───── INFORMATION SHOWN

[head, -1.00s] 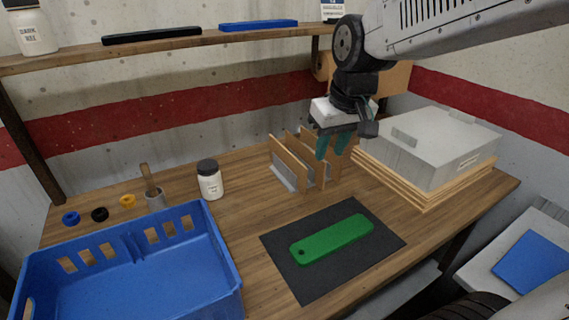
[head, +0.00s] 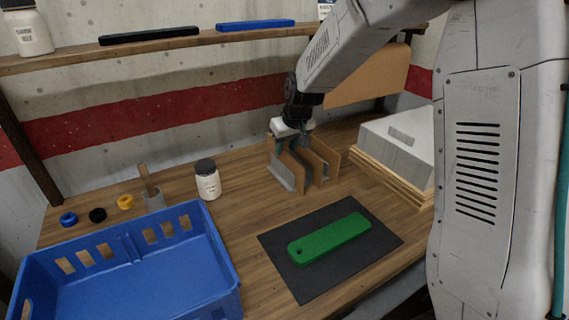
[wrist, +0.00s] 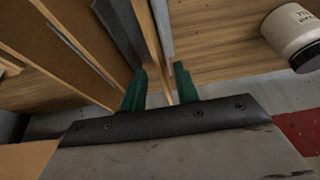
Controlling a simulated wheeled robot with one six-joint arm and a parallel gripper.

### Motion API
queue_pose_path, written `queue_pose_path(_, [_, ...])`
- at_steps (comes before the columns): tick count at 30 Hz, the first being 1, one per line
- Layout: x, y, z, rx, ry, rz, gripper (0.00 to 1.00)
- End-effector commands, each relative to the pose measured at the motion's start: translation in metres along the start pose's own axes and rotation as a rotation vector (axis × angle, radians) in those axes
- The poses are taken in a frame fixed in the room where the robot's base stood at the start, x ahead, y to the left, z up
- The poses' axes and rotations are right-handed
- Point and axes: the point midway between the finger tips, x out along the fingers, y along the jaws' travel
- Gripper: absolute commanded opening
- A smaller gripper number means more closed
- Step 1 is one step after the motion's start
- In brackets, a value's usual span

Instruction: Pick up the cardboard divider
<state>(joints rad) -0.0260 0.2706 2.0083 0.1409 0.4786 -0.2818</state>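Several upright tan cardboard dividers stand in a small grey rack (head: 281,178) at the back of the table. The leftmost divider (head: 297,172) is partly covered by my gripper (head: 284,143) in the head view. My gripper has come down over the rack's left side, with its green fingers pointing down. In the wrist view the two fingers of my gripper (wrist: 160,88) are apart, with the thin edge of a divider (wrist: 148,38) between them. I cannot see contact on either side. Other panels (wrist: 60,45) stand to the left in that view.
A white jar (head: 207,183) stands left of the rack, and a blue crate (head: 190,222) is at front left. A green bar (head: 330,238) lies on a dark mat (head: 290,275) in front. A grey box (head: 400,145) is to the right. A shelf (head: 165,45) runs above.

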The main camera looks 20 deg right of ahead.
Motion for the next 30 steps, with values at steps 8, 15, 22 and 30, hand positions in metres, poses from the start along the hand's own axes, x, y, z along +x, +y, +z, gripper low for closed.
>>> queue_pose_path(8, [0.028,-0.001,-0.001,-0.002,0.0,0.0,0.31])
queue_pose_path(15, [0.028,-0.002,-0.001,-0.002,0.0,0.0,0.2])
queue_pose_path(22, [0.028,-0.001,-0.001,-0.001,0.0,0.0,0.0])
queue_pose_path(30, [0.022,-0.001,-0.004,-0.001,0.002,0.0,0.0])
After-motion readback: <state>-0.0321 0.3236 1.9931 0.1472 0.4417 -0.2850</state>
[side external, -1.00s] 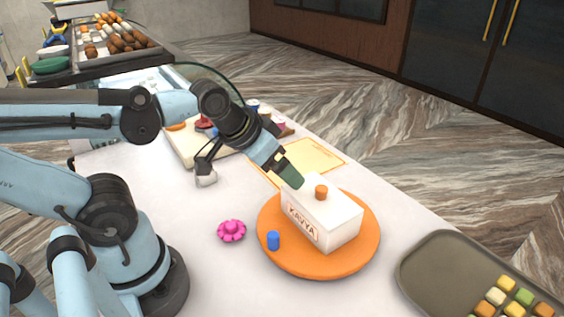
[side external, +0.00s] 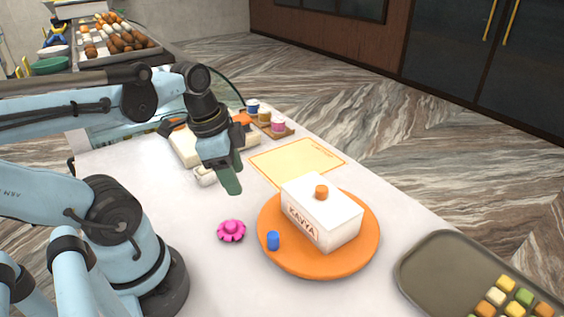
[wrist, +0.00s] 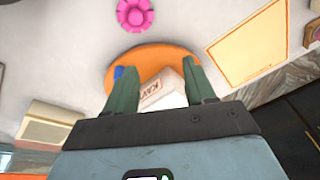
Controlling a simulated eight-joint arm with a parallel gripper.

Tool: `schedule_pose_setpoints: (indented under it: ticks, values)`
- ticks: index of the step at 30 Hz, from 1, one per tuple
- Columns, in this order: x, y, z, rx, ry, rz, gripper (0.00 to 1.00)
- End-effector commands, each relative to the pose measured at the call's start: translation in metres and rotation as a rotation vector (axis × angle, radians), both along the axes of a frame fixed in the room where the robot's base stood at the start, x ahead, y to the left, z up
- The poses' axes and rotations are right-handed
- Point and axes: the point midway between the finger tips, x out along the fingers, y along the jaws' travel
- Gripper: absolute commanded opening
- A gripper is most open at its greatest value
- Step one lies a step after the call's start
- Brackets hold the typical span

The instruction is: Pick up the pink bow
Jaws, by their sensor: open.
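The pink bow (side external: 231,231), a small flower-shaped piece, lies on the white counter left of the orange round board. In the wrist view the pink bow (wrist: 135,14) shows at the top edge, beyond my fingertips. My gripper (side external: 232,186) hangs above the counter, behind the bow in the side view and apart from it. In the wrist view my gripper (wrist: 161,76) has its two green fingers spread, with nothing held between them.
A white box (side external: 330,220) labelled KAVYA, with an orange piece on top, stands on the orange board (side external: 318,268). A blue cylinder (side external: 273,241) is at the board's edge near the bow. A yellow sheet (side external: 297,160) lies behind. A sweets tray (side external: 430,268) is at right.

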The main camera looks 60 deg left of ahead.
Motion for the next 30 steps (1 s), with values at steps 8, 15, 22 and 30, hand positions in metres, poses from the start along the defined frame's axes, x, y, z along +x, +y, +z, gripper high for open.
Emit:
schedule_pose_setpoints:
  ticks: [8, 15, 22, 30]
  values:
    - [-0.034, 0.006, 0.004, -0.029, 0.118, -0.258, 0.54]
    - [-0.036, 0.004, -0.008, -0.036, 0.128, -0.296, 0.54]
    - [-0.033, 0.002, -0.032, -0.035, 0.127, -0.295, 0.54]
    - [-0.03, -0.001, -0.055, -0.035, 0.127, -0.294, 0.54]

──────────

**SHORT TASK**
Filter the records above and return every line that holds the word "translation".

**SOLUTION**
- End-effector commands, each relative to the pose measured at the motion's start: translation in metres along the start pose's own axes and rotation as a rotation vector (axis × angle, radians) in those axes
- End-effector commands, each relative to the pose measured at the call's start: translation in metres and rotation as a rotation vector (axis × angle, radians), both along the axes of a frame fixed in the room where the robot's base stood at the start, x ahead, y to the left, z up

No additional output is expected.